Comment by esskay
> running it onto your machine is kinda the point.
That very much depends what you're using it for. If you're one of the overly advertised cases of someone who needs an ai to manage inbox, calendar and scheduling tasks, sure maybe that makes sense on your own machine if you aren't capable of setting up access on another one.
For anything else it has no need to be on your machine. Most things are cloud based these days, and granting read access to git repos, google docs, etc is trivial.
I really dont get the insane focus around 'your inbox' this whole thing has, that's perhaps the biggest waste of use you could have for a tool like this and an incredibly poor way of 'selling' it to people.

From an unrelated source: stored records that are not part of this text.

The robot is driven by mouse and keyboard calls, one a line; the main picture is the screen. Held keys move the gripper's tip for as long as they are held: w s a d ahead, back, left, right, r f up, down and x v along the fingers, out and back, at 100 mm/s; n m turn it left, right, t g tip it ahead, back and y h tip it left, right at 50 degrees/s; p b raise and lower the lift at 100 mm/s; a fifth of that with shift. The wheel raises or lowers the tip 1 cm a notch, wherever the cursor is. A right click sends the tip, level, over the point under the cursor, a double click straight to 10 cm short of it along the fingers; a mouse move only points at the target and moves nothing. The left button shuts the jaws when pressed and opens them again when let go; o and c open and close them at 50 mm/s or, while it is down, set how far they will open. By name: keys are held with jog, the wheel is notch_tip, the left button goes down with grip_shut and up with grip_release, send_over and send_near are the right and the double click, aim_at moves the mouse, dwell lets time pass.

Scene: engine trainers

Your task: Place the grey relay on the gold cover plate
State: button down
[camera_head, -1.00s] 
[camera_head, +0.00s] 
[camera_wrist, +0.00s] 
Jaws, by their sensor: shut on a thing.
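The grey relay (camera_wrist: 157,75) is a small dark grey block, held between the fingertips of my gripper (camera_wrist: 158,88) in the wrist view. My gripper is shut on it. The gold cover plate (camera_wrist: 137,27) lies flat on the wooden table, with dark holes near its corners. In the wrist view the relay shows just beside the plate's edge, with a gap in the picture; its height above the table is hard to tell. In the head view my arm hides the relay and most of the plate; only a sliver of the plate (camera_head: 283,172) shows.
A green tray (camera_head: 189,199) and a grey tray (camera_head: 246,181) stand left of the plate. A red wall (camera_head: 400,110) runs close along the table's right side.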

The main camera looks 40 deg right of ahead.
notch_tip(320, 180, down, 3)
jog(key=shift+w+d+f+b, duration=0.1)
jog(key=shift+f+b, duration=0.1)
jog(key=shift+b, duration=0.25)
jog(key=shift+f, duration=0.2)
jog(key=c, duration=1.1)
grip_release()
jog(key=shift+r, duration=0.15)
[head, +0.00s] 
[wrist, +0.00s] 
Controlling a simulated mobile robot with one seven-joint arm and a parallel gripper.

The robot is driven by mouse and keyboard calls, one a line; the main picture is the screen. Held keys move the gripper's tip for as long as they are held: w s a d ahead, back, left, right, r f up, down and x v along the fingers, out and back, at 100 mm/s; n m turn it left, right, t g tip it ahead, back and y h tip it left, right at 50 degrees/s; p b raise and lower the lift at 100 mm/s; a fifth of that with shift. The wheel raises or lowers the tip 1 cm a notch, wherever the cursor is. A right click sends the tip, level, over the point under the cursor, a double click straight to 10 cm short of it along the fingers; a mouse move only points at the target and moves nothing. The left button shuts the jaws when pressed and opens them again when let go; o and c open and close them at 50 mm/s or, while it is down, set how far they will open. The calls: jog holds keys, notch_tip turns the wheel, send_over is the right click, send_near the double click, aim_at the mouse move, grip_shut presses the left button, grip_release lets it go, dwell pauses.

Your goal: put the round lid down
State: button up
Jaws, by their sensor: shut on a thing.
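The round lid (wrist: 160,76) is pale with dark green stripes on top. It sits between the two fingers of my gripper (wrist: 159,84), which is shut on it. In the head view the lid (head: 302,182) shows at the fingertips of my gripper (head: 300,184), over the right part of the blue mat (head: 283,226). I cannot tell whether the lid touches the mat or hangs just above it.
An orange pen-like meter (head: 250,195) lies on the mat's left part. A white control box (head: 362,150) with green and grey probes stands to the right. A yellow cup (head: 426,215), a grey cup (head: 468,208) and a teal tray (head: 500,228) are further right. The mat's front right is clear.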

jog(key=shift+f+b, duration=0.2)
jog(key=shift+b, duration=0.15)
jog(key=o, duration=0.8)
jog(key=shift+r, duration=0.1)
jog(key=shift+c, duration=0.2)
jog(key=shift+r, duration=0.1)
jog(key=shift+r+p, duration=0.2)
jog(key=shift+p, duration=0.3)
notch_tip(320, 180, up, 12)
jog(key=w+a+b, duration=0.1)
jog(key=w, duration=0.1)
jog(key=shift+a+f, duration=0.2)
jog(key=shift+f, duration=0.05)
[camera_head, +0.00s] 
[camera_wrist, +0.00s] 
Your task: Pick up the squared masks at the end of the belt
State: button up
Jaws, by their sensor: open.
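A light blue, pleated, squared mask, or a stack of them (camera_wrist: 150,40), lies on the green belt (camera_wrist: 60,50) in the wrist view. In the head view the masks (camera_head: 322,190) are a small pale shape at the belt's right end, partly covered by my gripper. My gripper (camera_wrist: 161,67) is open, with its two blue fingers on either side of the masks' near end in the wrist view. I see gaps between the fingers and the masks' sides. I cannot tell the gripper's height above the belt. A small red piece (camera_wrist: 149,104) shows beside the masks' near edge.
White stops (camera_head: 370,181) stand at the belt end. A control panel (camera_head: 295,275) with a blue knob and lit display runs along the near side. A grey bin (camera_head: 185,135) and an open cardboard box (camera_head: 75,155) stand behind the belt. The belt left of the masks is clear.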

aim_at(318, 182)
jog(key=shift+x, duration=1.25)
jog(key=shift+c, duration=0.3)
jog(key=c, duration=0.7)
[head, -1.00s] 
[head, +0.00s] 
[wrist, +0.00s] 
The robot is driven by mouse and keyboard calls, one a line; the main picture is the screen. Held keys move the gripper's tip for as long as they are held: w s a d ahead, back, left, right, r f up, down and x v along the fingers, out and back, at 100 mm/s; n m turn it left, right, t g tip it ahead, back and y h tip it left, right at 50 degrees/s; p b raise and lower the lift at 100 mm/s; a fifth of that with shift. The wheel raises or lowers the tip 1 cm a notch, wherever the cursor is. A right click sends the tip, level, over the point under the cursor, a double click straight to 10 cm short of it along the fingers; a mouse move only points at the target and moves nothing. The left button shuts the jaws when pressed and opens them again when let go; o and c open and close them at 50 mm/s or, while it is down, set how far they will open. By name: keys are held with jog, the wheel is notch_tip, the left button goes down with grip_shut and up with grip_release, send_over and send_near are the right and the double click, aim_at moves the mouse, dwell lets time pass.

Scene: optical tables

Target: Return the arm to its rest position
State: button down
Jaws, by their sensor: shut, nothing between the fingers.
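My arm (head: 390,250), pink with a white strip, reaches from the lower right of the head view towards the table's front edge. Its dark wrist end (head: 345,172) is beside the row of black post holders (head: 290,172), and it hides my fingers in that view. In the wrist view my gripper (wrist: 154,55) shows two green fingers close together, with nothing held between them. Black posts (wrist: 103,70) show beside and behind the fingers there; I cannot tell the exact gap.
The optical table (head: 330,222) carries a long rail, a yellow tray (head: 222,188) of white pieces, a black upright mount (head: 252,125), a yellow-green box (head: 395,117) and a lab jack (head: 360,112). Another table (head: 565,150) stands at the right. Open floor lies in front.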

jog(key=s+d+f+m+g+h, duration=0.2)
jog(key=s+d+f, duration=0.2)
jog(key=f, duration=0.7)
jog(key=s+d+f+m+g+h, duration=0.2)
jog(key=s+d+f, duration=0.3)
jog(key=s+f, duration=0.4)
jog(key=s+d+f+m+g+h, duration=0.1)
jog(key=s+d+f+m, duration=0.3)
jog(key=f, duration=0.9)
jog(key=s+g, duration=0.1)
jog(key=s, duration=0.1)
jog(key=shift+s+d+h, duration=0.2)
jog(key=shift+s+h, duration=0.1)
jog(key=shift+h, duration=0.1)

> someone who needs an ai to manage inbox, calendar and scheduling tasks
A secretary. The word you're looking for is "secretary". Having a secretary has always been the preferred way to handle these tasks for the wealthy and powerful. The president doesn't schedule his own meetings and manage his own Outlook calendar, a president/CEO/etc has better things to do.
People just created calendar/email/etc software (like Microsoft Outlook) to let us do it ourselves, because secretaries are $$$$. But let's be real, the ideal situation is having a perfect secretary to handle this crap. That's the point of using AI here: to have an AI secretary.
Managing your own calendar would become extremely 2010 coded, if AI secretaries become a thing. It'd be like how "rewinding your VCR tape" is 1990s coded.